Als Präsident der Sternsinger war Winfried Pilz im Bundeskanzleramt und beim Bundespräsidenten, stand Seite an Seite mit Kanzlerin Angela Merkel. Doch am Mittwoch veröffentlichte das Erzbistum Köln eine Pressemitteilung, die das Wirken des 2019 verstorbenen Mannes in einem anderen Licht erscheinen lässt.
Der Priester soll in den 1970er-Jahren einen schutzbedürftigen Erwachsenen sexuell missbraucht haben. Das Opfer hatte sich 2012 an das Erzbistum gewandt. Das leitete ein Verfahren ein und übermittelte das Ergebnis an die Glaubenskongregation in Rom. Nicht mehr zu klären war, ob das Opfer zum Tatzeitpunkt jünger oder älter als 18 Jahre alt war.
Erzbistum Köln bittet um Unterstützung bei Aufklärung
die Lebensstationen seines Wirkens über Jahrzehnte auf. Darunter auch die zehn Jahre, in denen Pilz Präsident des Kindermissionswerkes „Die Sternsinger” in Aachen war (2000 bis 2010).
Zwar sei eine abschließende Klärung bei bereits verstorbenen Beschuldigten nur in seltenen Fällen möglich, heißt es aus Köln. Das Erzbistum sehe sich aber den Betroffenen von sexualisierter Gewalt gegenüber in der Pflicht, allen Hinweisen nachzugehen.
Weil die Untersuchung die Vorwürfe in Teilen bestätigte, erteilte Kardinal Joachim Meisner dem Pfarrer im Ruhestand im Februar 2014 einen Verweis, sprach eine Geldstrafe aus und verbot Pilz, sich Minderjährigen ohne die Anwesenheit von Erwachsenen zu nähern. Meisners Nachfolger Kardinal Rainer Maria Woelki war zu diesem Zeitpunkt noch in Berlin im Amt.
Überschwänglicher Nachruf
Das Vorwissen um den Priester hinderte das Erzbistum 2019 aber nicht an einem überschwänglichen Nachruf. Personalchef und Pfarrer Mike Kolb beschrieb den Verstorbenen als tiefgläubigen Charismatiker und begnadeten Prediger, der nach dem II. Vatikanischen Konzil viele Menschen im Glauben inspiriert und begleitet habe.
Der aus Köln stammende Münsteraner Kirchenrechtler Thomas Schüller bezeichnet das Verhalten des Erzbistums „als beschämend”. „Im Wissen um die Taten hat die Bistumsleitung noch 2019 einen Nachruf veröffentlicht, während die Opfer keine Resonanz bekommen haben”, sagte der Professor der Uni Münster der Deutschen Presse-Agentur.

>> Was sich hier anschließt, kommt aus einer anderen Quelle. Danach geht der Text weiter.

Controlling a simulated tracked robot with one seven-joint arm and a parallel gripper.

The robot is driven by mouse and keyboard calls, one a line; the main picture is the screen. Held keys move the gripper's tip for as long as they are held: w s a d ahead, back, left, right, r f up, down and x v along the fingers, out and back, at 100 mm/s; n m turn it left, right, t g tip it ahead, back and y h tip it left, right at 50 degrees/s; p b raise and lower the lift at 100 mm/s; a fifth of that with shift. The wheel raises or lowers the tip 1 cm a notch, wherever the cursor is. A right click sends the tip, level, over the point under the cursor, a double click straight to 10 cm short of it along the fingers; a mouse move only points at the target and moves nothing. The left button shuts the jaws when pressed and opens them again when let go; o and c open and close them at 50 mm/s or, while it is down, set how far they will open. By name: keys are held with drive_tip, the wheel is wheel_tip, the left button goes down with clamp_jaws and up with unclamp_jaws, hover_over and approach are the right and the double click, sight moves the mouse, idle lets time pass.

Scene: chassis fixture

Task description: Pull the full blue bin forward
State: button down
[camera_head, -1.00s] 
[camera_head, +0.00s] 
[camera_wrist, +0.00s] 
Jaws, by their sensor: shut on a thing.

Schüllers Deutung ist, dass aufgrund des Promifaktors des Beschuldigten die Sache möglichst lange unter der Decke gehalten werden sollte. „Nun haben sich aber offenbar so viele Opfer gemeldet, dass diese Welle nicht mehr aufzuhalten war. Deshalb offenbar jetzt diese Pressemitteilung.”
Aufruf aus Köln kam mit monatelanger Verzögerung
Schockiert hatte sich kurz nach der Mitteilung des Erzbistums am Mittwochabend das Kindermissionswerk „Die Sternsinger” in Aachen zu Wort gemeldet - offenbar zeitlich abgestimmt mit Köln. Zwischen den Zeilen lies sich Kritik am Erzbistum herauslesen. Zwar sei das Werk bereits im September 2021 über den Fall des Pfarrers informiert worden, aber der Wunsch nach einem zeitnahen Aufruf nach weiteren Opfern und größtmöglicher Transparenz sei das Erzbistum erst im Sommer 2022 nachgekommen - neun Monate nach dem Kontakt.
Dennoch rief das Kindermissionswerk die eigenen Mitarbeiter auf, sich aktiv an der Aufklärung und Aufarbeitung zu beteiligen.